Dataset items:
-.-.-

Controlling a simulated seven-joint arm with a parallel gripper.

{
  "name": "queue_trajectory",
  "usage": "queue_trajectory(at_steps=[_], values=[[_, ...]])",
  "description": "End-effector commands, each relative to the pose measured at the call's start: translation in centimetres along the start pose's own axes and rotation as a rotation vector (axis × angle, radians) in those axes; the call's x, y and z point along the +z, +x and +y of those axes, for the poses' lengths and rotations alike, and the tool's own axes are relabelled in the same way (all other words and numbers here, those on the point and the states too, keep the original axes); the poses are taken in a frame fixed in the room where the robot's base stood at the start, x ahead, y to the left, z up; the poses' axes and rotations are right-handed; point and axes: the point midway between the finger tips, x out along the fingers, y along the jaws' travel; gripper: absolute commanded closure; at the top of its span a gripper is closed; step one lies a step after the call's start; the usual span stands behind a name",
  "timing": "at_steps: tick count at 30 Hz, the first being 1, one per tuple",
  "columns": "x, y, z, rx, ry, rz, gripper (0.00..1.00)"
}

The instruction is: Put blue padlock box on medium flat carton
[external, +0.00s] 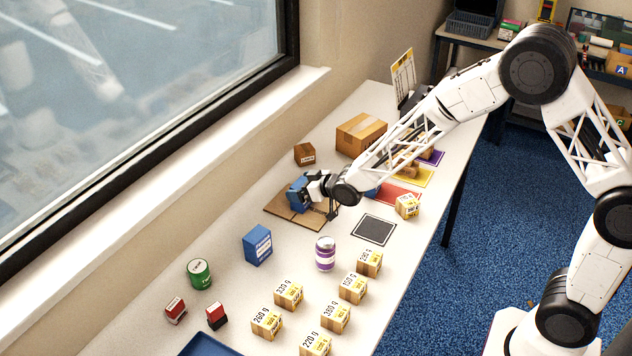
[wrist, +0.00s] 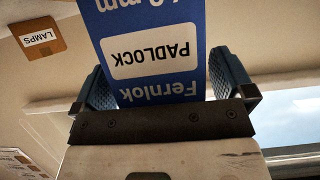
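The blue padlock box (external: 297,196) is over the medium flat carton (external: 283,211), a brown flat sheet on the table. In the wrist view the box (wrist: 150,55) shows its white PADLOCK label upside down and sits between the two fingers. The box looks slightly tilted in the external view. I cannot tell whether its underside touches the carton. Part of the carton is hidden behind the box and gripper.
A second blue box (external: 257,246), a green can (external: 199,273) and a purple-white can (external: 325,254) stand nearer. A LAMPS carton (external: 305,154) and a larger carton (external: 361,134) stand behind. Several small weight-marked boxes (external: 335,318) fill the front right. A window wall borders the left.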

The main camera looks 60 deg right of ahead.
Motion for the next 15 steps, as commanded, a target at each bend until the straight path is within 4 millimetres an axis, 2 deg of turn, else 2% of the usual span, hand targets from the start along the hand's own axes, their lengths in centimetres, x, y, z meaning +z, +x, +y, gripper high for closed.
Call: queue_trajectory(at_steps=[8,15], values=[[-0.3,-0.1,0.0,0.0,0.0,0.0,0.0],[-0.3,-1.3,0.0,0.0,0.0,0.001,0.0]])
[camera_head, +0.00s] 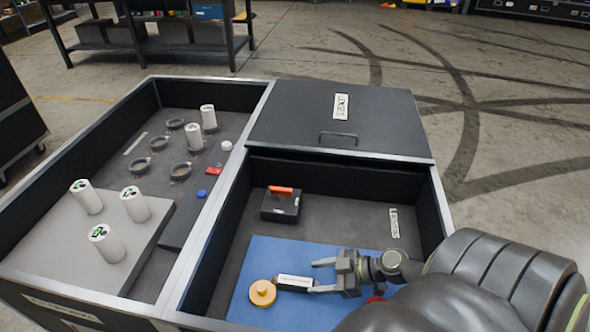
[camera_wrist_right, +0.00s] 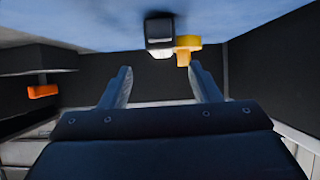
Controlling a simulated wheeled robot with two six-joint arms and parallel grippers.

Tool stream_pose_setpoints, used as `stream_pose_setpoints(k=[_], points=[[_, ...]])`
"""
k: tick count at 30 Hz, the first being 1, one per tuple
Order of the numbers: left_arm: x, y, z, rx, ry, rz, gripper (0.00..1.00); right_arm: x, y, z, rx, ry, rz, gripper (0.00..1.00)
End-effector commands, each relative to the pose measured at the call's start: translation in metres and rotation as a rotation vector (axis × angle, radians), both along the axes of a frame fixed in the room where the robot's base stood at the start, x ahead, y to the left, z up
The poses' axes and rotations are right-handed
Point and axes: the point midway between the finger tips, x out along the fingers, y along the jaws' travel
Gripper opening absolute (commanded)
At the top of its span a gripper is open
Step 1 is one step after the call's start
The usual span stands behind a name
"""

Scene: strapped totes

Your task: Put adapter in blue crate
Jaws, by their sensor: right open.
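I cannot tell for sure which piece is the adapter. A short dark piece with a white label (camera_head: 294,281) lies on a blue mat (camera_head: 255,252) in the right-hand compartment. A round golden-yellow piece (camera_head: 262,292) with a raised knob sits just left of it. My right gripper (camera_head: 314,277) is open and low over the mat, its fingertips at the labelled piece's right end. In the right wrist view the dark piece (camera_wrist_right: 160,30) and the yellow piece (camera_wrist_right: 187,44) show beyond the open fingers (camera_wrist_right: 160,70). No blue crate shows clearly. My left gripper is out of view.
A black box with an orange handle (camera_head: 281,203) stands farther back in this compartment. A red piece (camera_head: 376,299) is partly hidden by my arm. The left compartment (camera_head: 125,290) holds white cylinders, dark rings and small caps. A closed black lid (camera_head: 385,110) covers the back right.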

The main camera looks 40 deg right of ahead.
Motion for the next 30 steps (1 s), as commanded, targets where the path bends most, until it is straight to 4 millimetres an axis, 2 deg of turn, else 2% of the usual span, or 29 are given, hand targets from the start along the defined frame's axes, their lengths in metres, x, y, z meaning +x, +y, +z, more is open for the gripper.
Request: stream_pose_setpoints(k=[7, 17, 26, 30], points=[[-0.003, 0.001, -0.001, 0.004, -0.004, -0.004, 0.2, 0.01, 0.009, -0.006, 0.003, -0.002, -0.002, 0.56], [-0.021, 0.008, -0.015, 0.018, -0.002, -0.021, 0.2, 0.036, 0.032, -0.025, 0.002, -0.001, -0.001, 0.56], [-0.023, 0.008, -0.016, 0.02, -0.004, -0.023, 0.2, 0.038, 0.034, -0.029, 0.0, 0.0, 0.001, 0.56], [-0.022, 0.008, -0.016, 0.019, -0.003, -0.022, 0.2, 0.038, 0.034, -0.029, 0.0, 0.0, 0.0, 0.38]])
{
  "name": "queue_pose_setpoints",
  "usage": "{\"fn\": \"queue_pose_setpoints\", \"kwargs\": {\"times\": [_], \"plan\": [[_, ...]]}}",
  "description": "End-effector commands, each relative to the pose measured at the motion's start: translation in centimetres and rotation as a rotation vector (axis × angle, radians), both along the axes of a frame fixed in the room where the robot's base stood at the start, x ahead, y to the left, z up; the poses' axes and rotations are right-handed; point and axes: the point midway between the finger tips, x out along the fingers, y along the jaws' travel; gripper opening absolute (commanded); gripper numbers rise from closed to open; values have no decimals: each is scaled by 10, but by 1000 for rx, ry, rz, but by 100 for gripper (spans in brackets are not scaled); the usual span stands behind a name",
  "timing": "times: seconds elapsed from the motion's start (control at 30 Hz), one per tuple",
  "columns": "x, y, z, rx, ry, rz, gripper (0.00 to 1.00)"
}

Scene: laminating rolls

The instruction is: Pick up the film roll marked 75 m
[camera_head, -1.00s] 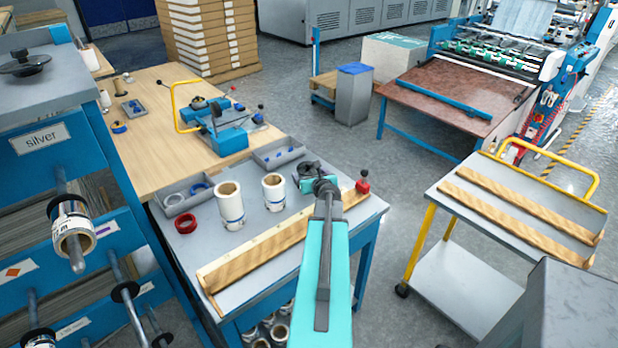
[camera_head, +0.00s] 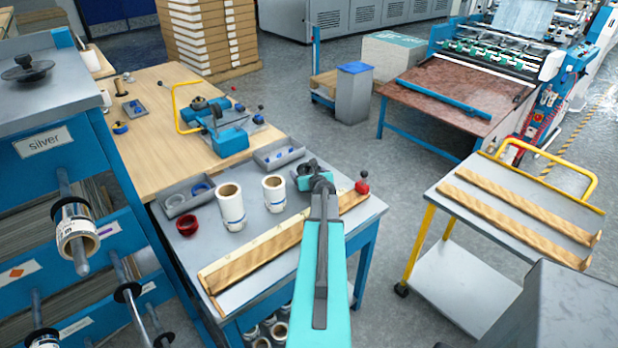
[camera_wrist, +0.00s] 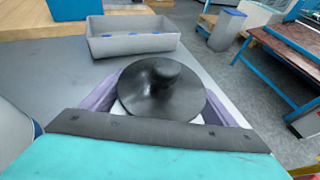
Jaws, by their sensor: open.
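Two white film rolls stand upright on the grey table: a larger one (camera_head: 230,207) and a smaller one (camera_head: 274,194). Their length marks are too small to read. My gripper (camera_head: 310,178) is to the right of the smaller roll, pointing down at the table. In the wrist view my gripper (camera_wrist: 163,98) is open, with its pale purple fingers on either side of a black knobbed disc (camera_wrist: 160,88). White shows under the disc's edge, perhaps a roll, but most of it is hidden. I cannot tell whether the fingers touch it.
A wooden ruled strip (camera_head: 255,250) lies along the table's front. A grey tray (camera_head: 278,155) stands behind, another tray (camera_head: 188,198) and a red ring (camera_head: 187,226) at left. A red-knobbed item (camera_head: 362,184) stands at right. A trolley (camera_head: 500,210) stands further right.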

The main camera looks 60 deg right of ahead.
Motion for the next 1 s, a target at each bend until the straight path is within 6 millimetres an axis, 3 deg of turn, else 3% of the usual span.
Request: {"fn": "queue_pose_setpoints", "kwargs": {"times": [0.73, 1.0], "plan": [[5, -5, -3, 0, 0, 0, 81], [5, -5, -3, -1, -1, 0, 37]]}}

-.-.-

Work instructions
Quote the material exactly. Pictures stay out.

Written reply
Controlling a simulated seven-joint arm with a parallel gripper.

{
  "name": "queue_trajectory",
  "usage": "queue_trajectory(at_steps=[_], values=[[_, ...]])",
  "description": "End-effector commands, each relative to the pose measured at the call's start: translation in centimetres along the start pose's own axes and rotation as a rotation vector (axis × angle, radians) in those axes; the call's x, y and z point along the +z, +x and +y of those axes, for the poses' lengths and rotations alike, and the tool's own axes are relabelled in the same way (all other words and numbers here, those on the point and the states too, keep the original axes); the poses are taken in a frame fixed in the room where the robot's base stood at the start, x ahead, y to the left, z up; the poses' axes and rotations are right-handed; point and axes: the point midway between the finger tips, x out along the fingers, y along the jaws' travel; gripper: absolute commanded closure; at the top of its span a gripper is closed; step one lies a step after the call's start; the usual span stands behind a name",
  "timing": "at_steps: tick count at 30 Hz, the first being 1, one per tuple",
  "columns": "x, y, z, rx, ry, rz, gripper (0.00..1.00)"
}

The instruction is: Put blue padlock box on medium flat carton
[external, +0.00s] 
[wrist, +0.00s] 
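The blue padlock box (external: 297,196) is over the medium flat carton (external: 283,211), a brown flat sheet on the table. In the wrist view the box (wrist: 150,55) shows its white PADLOCK label upside down and sits between the two fingers. The box looks slightly tilted in the external view. I cannot tell whether its underside touches the carton. Part of the carton is hidden behind the box and gripper.
A second blue box (external: 257,246), a green can (external: 199,273) and a purple-white can (external: 325,254) stand nearer. A LAMPS carton (external: 305,154) and a larger carton (external: 361,134) stand behind. Several small weight-marked boxes (external: 335,318) fill the front right. A window wall borders the left.

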The main camera looks 60 deg right of ahead.
Motion for the next 15 steps, as commanded, a target at each bend until the straight path is within 4 millimetres an axis, 2 deg of turn, else 2% of the usual span, hand targets from the start along the hand's own axes, their lengths in centimetres, x, y, z meaning +z, +x, +y, gripper high for closed.
Call: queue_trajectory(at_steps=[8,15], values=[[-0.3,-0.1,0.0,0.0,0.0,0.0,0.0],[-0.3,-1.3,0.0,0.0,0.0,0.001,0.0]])
[camera_head, +0.00s] 
[camera_wrist_right, +0.00s] 
Controlling a simulated wheeled robot with two six-joint arms and parallel grippers.

Tool stream_pose_setpoints, used as `stream_pose_setpoints(k=[_], points=[[_, ...]])`
"""
k: tick count at 30 Hz, the first being 1, one per tuple
Order of the numbers: left_arm: x, y, z, rx, ry, rz, gripper (0.00..1.00); right_arm: x, y, z, rx, ry, rz, gripper (0.00..1.00)
End-effector commands, each relative to the pose measured at the call's start: translation in metres and rotation as a rotation vector (axis × angle, radians), both along the axes of a frame fixed in the room where the robot's base stood at the start, x ahead, y to the left, z up
The poses' axes and rotations are right-handed
Point and axes: the point midway between the finger tips, x out along the fingers, y along the jaws' travel
Gripper opening absolute (commanded)
At the top of its span a gripper is open
Step 1 is one step after the call's start
The usual span stands behind a name
"""

Scene: strapped totes

Your task: Put adapter in blue crate
Jaws, by their sensor: right open.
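I cannot tell for sure which piece is the adapter. A short dark piece with a white label (camera_head: 294,281) lies on a blue mat (camera_head: 255,252) in the right-hand compartment. A round golden-yellow piece (camera_head: 262,292) with a raised knob sits just left of it. My right gripper (camera_head: 314,277) is open and low over the mat, its fingertips at the labelled piece's right end. In the right wrist view the dark piece (camera_wrist_right: 160,30) and the yellow piece (camera_wrist_right: 187,44) show beyond the open fingers (camera_wrist_right: 160,70). No blue crate shows clearly. My left gripper is out of view.
A black box with an orange handle (camera_head: 281,203) stands farther back in this compartment. A red piece (camera_head: 376,299) is partly hidden by my arm. The left compartment (camera_head: 125,290) holds white cylinders, dark rings and small caps. A closed black lid (camera_head: 385,110) covers the back right.

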The main camera looks 40 deg right of ahead.
Motion for the next 30 steps (1 s), as commanded, targets where the path bends most, until it is straight to 4 millimetres an axis, 2 deg of turn, else 2% of the usual span, or 29 are given, hand targets from the start along the defined frame's axes, their lengths in metres, x, y, z meaning +x, +y, +z, more is open for the gripper.
Request: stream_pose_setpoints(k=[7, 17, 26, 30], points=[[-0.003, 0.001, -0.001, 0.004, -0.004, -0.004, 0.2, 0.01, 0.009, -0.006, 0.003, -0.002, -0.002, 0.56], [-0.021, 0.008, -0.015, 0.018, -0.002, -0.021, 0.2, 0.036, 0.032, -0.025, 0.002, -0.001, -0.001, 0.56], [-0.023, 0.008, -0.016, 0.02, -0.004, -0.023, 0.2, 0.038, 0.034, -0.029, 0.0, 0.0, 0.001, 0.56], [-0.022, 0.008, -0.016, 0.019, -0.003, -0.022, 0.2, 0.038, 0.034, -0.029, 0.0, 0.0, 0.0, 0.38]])
{
  "name": "queue_pose_setpoints",
  "usage": "{\"fn\": \"queue_pose_setpoints\", \"kwargs\": {\"times\": [_], \"plan\": [[_, ...]]}}",
  "description": "End-effector commands, each relative to the pose measured at the motion's start: translation in centimetres and rotation as a rotation vector (axis × angle, radians), both along the axes of a frame fixed in the room where the robot's base stood at the start, x ahead, y to the left, z up; the poses' axes and rotations are right-handed; point and axes: the point midway between the finger tips, x out along the fingers, y along the jaws' travel; gripper opening absolute (commanded); gripper numbers rise from closed to open; values have no decimals: each is scaled by 10, but by 1000 for rx, ry, rz, but by 100 for gripper (spans in brackets are not scaled); the usual span stands behind a name",
  "timing": "times: seconds elapsed from the motion's start (control at 30 Hz), one per tuple",
  "columns": "x, y, z, rx, ry, rz, gripper (0.00 to 1.00)"
}

Scene: laminating rolls

The instruction is: Pick up the film roll marked 75 m
[camera_head, -1.00s] 
[camera_head, +0.00s] 
[camera_wrist, +0.00s] 
Jaws, by their sensor: open.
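Two white film rolls stand upright on the grey table: a larger one (camera_head: 230,207) and a smaller one (camera_head: 274,194). Their length marks are too small to read. My gripper (camera_head: 310,178) is to the right of the smaller roll, pointing down at the table. In the wrist view my gripper (camera_wrist: 163,98) is open, with its pale purple fingers on either side of a black knobbed disc (camera_wrist: 160,88). White shows under the disc's edge, perhaps a roll, but most of it is hidden. I cannot tell whether the fingers touch it.
A wooden ruled strip (camera_head: 255,250) lies along the table's front. A grey tray (camera_head: 278,155) stands behind, another tray (camera_head: 188,198) and a red ring (camera_head: 187,226) at left. A red-knobbed item (camera_head: 362,184) stands at right. A trolley (camera_head: 500,210) stands further right.

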The main camera looks 60 deg right of ahead.
Motion for the next 1 s, a target at each bend until the straight path is within 6 millimetres an axis, 3 deg of turn, else 3% of the usual span.
Request: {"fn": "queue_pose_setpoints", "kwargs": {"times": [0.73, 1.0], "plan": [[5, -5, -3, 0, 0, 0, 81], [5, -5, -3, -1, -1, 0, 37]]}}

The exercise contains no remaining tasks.